* **Aim of the task**: Wherever "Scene" appears in a line, copy that line.

#### Supplied records ####

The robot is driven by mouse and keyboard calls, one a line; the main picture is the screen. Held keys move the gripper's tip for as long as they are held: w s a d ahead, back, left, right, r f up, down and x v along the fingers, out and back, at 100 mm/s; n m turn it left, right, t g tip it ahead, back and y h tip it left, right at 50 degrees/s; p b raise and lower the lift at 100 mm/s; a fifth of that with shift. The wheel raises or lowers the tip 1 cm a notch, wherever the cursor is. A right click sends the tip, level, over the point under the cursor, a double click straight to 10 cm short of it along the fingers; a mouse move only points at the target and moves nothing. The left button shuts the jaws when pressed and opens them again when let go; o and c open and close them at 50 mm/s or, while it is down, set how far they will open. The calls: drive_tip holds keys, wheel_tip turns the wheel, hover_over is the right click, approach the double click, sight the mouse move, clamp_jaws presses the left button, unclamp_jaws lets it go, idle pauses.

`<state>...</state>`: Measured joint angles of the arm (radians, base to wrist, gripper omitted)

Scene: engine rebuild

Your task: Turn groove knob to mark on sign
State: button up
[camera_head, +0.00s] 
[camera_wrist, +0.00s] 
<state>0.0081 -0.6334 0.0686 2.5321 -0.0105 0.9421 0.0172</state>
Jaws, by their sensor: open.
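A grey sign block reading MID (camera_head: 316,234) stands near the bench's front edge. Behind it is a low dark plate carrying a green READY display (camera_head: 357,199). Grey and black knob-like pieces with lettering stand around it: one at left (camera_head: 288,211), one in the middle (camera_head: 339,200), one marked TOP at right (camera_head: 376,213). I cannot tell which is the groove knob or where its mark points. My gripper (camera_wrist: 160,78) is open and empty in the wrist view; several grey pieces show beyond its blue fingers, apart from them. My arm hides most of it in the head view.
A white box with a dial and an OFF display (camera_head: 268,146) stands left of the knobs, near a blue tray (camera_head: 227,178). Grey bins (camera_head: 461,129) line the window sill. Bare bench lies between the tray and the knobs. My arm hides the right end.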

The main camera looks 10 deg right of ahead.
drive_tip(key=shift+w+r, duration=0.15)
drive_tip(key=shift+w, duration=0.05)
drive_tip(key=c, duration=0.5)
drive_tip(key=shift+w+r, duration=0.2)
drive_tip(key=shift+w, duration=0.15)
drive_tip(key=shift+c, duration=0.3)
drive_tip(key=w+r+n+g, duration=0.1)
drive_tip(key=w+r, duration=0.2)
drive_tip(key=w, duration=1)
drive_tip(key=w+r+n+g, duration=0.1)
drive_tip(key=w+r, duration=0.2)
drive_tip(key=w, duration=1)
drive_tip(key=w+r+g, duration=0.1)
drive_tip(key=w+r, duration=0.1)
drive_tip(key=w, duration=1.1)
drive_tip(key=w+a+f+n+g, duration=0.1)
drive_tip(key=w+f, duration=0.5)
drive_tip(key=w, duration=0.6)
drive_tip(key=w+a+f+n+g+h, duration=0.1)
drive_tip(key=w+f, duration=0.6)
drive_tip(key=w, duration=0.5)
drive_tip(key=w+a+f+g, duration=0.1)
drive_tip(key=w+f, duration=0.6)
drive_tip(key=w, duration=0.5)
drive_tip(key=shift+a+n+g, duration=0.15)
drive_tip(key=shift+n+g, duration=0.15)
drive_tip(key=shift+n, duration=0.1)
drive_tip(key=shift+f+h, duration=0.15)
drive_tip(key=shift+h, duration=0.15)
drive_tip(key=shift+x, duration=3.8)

####
#### Supplied records ####

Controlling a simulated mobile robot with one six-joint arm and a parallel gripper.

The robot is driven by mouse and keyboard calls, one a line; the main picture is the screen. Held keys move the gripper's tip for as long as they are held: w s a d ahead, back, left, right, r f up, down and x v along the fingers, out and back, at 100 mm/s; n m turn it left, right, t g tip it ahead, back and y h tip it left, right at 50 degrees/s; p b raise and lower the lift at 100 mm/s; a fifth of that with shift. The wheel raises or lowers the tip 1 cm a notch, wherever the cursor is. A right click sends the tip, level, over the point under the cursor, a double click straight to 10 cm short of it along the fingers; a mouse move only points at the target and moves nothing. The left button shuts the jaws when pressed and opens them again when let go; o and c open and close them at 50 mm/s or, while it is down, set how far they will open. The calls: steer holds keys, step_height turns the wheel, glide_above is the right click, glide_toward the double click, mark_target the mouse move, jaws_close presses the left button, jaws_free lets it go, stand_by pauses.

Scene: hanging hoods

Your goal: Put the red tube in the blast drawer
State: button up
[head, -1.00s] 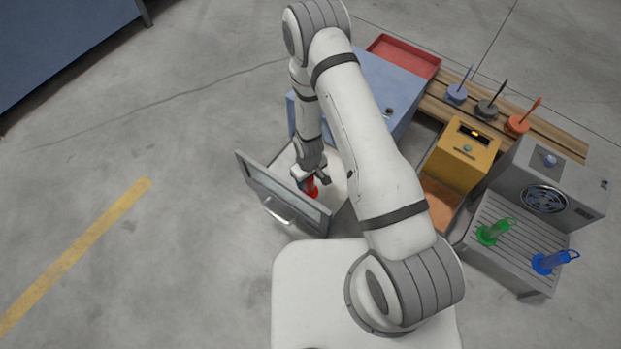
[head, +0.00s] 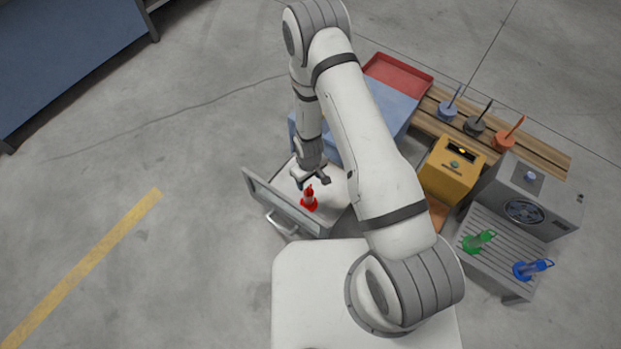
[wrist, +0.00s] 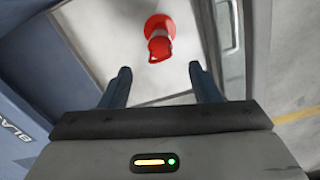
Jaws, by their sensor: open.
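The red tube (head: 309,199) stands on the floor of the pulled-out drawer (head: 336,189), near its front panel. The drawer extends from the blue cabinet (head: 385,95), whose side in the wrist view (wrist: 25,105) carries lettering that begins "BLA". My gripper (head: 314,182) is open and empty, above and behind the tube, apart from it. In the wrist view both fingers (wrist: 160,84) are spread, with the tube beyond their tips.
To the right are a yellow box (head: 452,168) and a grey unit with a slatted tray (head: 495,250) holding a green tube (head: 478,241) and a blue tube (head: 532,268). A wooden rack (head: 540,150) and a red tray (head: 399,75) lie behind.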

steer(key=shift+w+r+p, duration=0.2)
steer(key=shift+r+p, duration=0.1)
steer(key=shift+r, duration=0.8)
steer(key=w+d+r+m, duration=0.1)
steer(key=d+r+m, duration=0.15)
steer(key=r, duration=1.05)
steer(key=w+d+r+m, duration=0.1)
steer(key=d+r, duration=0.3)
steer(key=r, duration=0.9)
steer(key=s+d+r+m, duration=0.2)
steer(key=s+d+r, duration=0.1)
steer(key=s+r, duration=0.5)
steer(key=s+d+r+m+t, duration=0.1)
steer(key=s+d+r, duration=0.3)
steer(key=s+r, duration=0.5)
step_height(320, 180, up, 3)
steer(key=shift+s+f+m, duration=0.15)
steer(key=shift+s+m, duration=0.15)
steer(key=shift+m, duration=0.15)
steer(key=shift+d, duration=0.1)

####

* **Answer**:
Scene: engine rebuild
Scene: hanging hoods

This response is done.